L'agence explique que les causes de ce type d'interférences peuvent être multiples, qu'il s'agisse du vieillissement d'un composant, d'un mauvais entretien, d'un équipement en panne (mais non débranché), d'un usage non conforme, d'un appareil non adapté au marché européen (sans marquage CE), du desserrement ou de l’altération d’un câble, d'une mauvaise mise à la terre... :

« Il est ainsi important d’être vigilant lors de l’achat de cet équipement : il faut vérifier sa conformité à la réglementation européenne (directive RED), qui se traduit par un marquage CE, et aux éventuelles conditions d’utilisation dans sa documentation. Il faut ensuite le maintenir en bon état et ne pas hésiter à le changer périodiquement pour éviter son obsolescence. »

Un radioamateur ayant alerté l'ANFR d'un brouillage dans son village avait ainsi permis d'identifier non pas un, mais deux « parasites électromagnétiques » : un ruban LED servant à éclairer un dressing, et une clôture électrique « pour empêcher les chats errants de s’introduire dans le jardin et d’abîmer le potager ».

Un téléspectateur s'étant plaint qu'à partir de 18h, et jusque tard dans la nuit, les images de son poste de télévision étaient pixelisées, a par ailleurs permis à des enquêteurs de l'ANFR de remonter jusqu'à un spot halogène défectueux dans un complexe sportif voisin.

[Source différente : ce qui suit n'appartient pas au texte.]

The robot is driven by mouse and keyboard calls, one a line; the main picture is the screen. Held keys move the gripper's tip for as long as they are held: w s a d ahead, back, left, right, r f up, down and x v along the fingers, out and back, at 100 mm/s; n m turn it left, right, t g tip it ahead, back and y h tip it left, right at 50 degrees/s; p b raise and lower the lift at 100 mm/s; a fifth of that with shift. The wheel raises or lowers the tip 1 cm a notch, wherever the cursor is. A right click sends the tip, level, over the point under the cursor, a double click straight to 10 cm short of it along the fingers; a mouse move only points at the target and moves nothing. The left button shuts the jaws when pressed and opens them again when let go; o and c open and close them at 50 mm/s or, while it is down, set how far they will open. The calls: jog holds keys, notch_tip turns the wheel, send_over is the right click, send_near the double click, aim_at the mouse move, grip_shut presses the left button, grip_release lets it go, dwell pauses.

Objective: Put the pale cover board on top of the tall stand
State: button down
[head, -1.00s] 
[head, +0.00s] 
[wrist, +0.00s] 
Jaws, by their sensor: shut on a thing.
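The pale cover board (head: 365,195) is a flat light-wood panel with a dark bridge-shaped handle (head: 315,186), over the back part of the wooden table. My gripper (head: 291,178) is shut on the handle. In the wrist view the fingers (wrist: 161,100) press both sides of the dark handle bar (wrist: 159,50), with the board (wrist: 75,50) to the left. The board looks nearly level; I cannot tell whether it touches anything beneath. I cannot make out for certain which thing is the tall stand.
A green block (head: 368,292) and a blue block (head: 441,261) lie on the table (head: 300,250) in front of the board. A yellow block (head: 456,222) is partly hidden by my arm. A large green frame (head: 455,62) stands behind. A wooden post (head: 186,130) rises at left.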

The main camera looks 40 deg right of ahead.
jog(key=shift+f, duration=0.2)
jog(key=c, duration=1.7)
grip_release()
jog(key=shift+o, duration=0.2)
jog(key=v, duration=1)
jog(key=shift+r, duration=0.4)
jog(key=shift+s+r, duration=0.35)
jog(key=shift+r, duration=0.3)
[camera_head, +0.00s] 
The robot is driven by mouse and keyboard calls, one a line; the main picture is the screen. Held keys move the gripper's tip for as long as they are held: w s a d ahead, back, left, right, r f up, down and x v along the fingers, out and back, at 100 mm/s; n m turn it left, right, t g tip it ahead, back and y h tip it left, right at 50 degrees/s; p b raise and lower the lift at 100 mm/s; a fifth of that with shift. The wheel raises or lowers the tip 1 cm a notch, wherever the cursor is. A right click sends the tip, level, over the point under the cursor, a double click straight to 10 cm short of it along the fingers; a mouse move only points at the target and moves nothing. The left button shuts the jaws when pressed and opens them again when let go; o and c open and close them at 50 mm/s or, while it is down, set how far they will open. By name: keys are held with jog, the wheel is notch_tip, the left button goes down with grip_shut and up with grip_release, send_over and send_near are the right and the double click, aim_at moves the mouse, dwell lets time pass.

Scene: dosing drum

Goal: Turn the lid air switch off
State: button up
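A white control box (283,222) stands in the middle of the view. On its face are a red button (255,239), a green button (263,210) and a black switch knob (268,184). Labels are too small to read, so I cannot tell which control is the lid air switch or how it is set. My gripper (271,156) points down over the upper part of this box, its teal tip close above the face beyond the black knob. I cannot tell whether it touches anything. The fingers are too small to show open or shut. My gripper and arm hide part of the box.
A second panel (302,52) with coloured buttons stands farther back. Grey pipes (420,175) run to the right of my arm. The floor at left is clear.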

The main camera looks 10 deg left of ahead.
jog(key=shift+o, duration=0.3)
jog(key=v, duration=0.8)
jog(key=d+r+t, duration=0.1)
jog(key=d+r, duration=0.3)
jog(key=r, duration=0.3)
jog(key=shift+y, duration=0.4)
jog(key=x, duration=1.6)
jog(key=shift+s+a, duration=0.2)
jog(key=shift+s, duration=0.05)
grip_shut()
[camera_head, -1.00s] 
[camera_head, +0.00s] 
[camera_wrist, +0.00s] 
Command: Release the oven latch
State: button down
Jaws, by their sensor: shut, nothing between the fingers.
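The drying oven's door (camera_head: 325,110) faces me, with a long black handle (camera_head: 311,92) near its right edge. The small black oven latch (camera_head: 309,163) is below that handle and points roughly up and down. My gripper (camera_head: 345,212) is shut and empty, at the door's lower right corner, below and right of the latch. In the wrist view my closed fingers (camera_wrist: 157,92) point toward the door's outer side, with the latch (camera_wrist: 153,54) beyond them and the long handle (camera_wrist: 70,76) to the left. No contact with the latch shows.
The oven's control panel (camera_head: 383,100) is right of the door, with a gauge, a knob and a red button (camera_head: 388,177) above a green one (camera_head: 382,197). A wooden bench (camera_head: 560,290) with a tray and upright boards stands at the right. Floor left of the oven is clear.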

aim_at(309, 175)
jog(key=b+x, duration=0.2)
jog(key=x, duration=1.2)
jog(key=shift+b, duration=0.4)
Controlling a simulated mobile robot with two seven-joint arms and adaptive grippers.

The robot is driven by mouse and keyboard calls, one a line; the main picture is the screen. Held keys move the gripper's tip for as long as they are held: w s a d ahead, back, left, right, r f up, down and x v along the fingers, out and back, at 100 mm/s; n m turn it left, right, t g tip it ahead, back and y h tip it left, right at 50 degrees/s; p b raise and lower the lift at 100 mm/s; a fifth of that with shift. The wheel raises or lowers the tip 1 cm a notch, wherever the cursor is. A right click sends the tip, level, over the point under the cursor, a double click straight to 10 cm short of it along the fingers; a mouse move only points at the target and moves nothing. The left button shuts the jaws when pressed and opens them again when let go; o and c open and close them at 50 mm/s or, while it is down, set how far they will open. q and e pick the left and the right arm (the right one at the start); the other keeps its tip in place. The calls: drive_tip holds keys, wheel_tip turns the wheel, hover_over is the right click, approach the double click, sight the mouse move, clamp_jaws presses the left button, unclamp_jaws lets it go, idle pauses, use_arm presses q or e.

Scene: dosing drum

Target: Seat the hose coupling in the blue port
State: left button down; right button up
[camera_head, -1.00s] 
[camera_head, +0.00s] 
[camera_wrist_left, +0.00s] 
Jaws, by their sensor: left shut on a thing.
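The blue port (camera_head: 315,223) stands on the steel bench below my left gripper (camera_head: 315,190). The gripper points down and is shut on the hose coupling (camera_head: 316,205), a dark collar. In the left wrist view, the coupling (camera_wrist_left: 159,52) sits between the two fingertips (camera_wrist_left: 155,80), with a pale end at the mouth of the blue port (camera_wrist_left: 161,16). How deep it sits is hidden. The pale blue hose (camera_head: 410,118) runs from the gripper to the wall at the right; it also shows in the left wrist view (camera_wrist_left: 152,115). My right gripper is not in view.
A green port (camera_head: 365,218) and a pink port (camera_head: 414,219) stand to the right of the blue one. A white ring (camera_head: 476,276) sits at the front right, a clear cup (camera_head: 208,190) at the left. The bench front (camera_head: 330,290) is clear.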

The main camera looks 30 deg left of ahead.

Un préampli TV, un câble HDMI, une box wifi, un casque sans fil

L'ANFR évoque également le brouillage d'un opérateur mobile au zoo de Beauval, dans le Loir-et-Cher, empêchant visiteurs et employés de téléphoner et de se connecter à la 3G.

Le brouillage émanait d'un préamplificateur de télévision situé dans les combles d'une maison située 2 kilomètres plus loin. Le responsable du brouillage étant de bonne foi et ayant accepté de régler le problème, l'ANFR précise ne pas avoir intenté de procédure judiciaire, ce que, légalement, elle aurait pourtant pu faire. 

Elle relève en effet devoir traiter « de très nombreux cas » similaires chaque année (180 en 2018) affectant les bandes de fréquences utilisées par la téléphonie mobile.

Alertés par le ministère de l'Intérieur que des installations radio du pylône d'un centre d’incendie et de secours étaient brouillées, les agents de l'ANFR furent par ailleurs confrontés à un cas de perturbation « particulièrement complexe », car intervenant « de manière aléatoire : pour le pister, il faut intervenir quand il se manifeste ! » :

« Les agents s’apprêtent alors à lancer la chasse au coupable, mais le brouillage disparaît. Quelques jours plus tard, ils interviennent à nouveau, mais sans succès, pour les mêmes raisons, le signal joue à cache-cache... Ce n’est que partie remise. »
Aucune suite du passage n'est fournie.